SMU CSE Distinguished Lecturer 9/25

 

Computer Science & Engineering

SMU Bobby B. Lyle School of Engineering

Department of Computer Science and Engineering

Value-Based Integration of

Systems and Software Engineering

Presented by

Professor Barry Boehm

University of Southern California

Friday, September 25, 2009

The Forum, Hughes-Trigg Student Center

10:30-11:30 a.m.

Refreshments will be served from 10:00 to 10:30 a.m.

 

    Abstract: Several trends caused systems engineering and software engineering to initially evolve as largely sequential and independent processes.  As a result, a generation of software engineering education and process improvement goals were focused on reductionist software development practices that assumed that other (mostly non-software people) would furnish appropriate predetermined requirements for the software.
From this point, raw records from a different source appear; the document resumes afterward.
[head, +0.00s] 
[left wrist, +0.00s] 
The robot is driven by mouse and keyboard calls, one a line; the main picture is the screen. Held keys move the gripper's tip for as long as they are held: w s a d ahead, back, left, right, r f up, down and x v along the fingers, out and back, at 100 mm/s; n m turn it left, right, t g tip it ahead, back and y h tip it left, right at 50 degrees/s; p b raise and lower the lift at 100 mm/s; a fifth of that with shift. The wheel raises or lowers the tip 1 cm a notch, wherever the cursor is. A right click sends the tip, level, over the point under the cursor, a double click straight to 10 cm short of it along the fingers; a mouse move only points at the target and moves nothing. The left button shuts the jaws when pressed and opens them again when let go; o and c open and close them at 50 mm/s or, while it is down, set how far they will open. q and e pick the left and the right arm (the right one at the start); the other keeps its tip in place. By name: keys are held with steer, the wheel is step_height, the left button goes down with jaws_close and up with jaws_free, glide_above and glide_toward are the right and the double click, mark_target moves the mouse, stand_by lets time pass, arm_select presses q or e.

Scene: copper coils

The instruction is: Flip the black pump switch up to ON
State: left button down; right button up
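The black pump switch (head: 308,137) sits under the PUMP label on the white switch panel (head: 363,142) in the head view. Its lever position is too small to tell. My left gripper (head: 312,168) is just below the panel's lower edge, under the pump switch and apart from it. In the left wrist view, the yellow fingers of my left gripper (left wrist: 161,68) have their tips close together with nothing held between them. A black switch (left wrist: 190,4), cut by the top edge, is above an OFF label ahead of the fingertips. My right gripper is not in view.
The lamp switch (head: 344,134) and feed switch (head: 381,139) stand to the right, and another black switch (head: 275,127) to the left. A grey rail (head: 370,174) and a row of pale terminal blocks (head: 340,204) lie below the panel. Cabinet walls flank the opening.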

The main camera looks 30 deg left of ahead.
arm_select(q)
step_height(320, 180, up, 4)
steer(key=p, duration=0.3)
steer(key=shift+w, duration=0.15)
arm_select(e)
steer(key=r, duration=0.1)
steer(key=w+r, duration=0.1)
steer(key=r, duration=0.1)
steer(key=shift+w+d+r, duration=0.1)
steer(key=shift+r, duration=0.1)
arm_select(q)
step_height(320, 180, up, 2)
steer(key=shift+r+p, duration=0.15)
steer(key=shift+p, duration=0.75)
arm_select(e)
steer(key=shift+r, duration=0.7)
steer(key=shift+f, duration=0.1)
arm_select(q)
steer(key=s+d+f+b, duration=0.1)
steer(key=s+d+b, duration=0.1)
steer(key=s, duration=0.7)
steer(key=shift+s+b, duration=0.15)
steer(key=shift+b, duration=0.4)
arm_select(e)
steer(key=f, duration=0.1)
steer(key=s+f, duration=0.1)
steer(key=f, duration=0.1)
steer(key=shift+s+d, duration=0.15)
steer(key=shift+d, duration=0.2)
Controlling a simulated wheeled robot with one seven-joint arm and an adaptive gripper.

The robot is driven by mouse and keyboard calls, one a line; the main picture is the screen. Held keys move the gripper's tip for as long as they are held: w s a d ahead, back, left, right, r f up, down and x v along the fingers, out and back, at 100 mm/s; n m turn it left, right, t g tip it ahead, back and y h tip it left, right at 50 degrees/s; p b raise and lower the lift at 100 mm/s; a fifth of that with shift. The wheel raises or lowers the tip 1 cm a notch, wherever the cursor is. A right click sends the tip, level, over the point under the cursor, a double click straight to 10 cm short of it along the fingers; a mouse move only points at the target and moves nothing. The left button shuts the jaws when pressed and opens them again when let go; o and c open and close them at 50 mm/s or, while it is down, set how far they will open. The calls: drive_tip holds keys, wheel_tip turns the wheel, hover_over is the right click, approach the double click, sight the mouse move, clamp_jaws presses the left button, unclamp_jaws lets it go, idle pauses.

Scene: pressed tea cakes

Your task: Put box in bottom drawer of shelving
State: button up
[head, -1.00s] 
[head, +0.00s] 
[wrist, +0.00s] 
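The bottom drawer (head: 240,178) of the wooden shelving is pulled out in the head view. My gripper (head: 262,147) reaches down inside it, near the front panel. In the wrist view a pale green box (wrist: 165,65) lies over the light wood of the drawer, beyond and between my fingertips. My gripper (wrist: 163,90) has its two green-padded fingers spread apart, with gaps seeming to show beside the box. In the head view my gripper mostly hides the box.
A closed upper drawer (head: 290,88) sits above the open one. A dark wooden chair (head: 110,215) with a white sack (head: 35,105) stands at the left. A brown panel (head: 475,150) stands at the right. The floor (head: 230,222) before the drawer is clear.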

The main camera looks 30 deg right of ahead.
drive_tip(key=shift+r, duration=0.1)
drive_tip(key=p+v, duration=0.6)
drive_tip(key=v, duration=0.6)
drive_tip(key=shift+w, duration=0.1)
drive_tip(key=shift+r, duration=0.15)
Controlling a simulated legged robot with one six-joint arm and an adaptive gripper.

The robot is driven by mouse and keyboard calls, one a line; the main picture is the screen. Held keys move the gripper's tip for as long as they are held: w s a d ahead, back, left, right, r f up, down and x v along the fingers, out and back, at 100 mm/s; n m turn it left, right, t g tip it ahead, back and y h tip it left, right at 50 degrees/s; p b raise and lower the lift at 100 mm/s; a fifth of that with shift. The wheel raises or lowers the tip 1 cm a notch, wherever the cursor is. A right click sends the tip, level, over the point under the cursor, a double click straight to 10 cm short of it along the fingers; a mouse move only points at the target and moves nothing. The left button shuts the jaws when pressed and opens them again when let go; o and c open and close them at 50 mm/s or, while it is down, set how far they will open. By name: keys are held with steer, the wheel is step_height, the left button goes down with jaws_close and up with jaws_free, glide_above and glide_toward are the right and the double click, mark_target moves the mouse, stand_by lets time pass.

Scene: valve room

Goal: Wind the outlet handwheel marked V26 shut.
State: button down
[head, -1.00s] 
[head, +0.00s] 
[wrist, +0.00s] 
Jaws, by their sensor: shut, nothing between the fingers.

However, as systems have become more human-intensive, net-centric, software-intensive, and rapidly changing, there has been an increasing need to evolve systems engineering into a more concurrent integration of hardware, software, and human factors engineering.  This talk will summarize the challenges of doing this, present a value-based integration approach, and illustrate it with examples.  It will also provide a short summary of the status and plans of the new DoD Systems Engineering Research Center, in which USC, SMU, and 15 other universities are participating.

 

Biography: Barry Boehm, TRW Professor of Software Engineering, Computer Science Department, USC Director Emeritus, USC Center for Systems and Software Engineering Director of Research, DoD-Stevens-USC Systems Engineering Research Center B.A., Harvard, 1957; M.A., Ph.D., UCLA, 1961, 1964; Sc.D. (hon), UMass, 2000. He served within the U.S. Department of Defense (DoD) from 1989 to 1992 as director of the DARPA Information Science and Technology Office and as director of the DDR&E Software and Computer Technology Office. He worked at TRW from 1973 to 1989, culminating as chief scientist of the Defense Systems Group, and at the Rand Corporation from 1959 to 1973, culminating as head of the Information Sciences Department. He entered the software field at General Dynamics in 1955. His current research interests involve recasting systems and software engineering into a value-based framework, including processes, methods, tools, and an underlying theory and process for value-based systems and software definition, architecting, development, validation, and evolution.  His contributions to the field include the Constructive Cost Model (COCOMO) family of systems and software engineering estimation models, the Spiral Model and Incremental Commitment Model of the systems and software engineering process, and the Theory W (win-win) approach to systems and software management and requirements determination.  He has received the ACM Distinguished Research Award in Software Engineering and the IEEE Harlan Mills Award, and lifetime achievement awards from the American Society for Quality Control and the International Society of Parametric Analysts.   He is a Fellow of the primary professional societies in computing (ACM), aerospace (AIAA), electronics (IEEE), and systems engineering (INCOSE), and a member of the U.S. National Academy of Engineering.